Indeed, after Rabin defeated Peres in the race for Labor leadership, most Israeli political observers predicted that Beilin and other Mashov members would be eased out of the party. Beilin, aware that Rabin's wing of the Labor Party was trying to show him the exit, began to discuss joining the more dovish Meretz Party.

But, to everyone's surprise, Beilin and other Mashov leaders scored very high during the Labor primaries for the Knesset list, reflecting both their personal standing in their party, and the support for their foreign policy positions among the majority of the Labor members. Recognizing Beilin's party status, Rabin could not veto his nomination for deputy foreign minister after Labor's election victory.

Beilin saw revival of the Arab-Israeli peace negotiations as his main task in the Foreign Ministry. Traveling to the United States, he failed to convince Clinton administration foreign policy aides to revive the stalemated bilateral talks in Washington.
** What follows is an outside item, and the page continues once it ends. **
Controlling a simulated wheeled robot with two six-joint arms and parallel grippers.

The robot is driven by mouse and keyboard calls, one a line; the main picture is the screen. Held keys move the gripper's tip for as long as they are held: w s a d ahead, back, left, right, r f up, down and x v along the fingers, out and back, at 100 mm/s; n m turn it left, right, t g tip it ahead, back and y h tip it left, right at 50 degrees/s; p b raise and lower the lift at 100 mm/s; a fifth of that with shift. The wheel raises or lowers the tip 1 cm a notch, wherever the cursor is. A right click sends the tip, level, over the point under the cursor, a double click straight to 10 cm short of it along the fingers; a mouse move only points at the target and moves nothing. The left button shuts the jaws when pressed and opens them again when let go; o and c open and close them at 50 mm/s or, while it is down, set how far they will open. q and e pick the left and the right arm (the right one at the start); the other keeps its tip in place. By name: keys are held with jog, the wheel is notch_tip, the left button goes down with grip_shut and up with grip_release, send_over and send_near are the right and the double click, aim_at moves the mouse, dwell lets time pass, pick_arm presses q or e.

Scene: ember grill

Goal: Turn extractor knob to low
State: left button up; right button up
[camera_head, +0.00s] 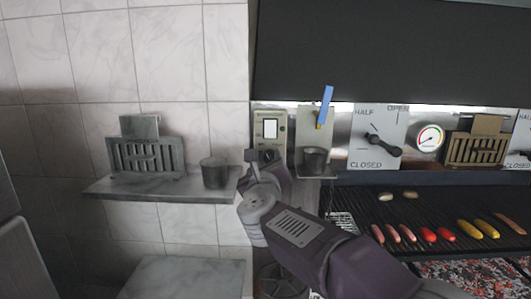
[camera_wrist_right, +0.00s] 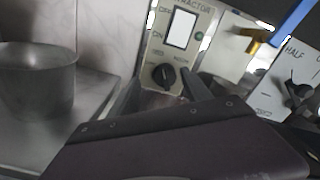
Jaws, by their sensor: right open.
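In the right wrist view the panel (camera_wrist_right: 154,55) reads "EXTRACTOR", and the knob (camera_wrist_right: 163,76) shows clearly below the white switch (camera_wrist_right: 181,28). The small labels by the knob are too blurred to read, and I cannot tell its setting. My right gripper (camera_head: 259,165) is open, just in front of the panel's lower part, close to the knob. I cannot tell whether it touches. My left gripper is not in view.
A wall shelf (camera_head: 150,190) at left holds a metal cup (camera_head: 214,172) and a slotted holder (camera_head: 145,155). Right of the panel, a small bracket holds another cup (camera_head: 314,160). A damper lever (camera_head: 382,145) and the grill with sausages lie further right.

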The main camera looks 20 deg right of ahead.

Looking for new avenues for negotiations with the Palestinians, including the PLO, he became the driving force behind Knesset legislation to decriminalize talks with PLO officials.

After Norwegian diplomats and the two Israeli scholars who initiated the talks with PLO representatives approached him, Beilin gave them a green light to go ahead with their discussions. At the same time, he gradually involved other Foreign Ministry officials, Peres, and eventually Rabin in the process that led to signing of the Oslo Accord. All participants have said that without Beilin, nothing would have come of the Norwegian talks.

Interestingly, the main conclusion of Beilin's doctoral dissertation, which focused on Israeli foreign policy between 1967 and 1973, was that Israel's determination to maintain the territorial status quo in those years caused it to miss important opportunities for peace with the Arabs, and led to the 1973 war. His role in the PLO-Israeli negotiations suggests that he is intent that Israel not repeat that mistake.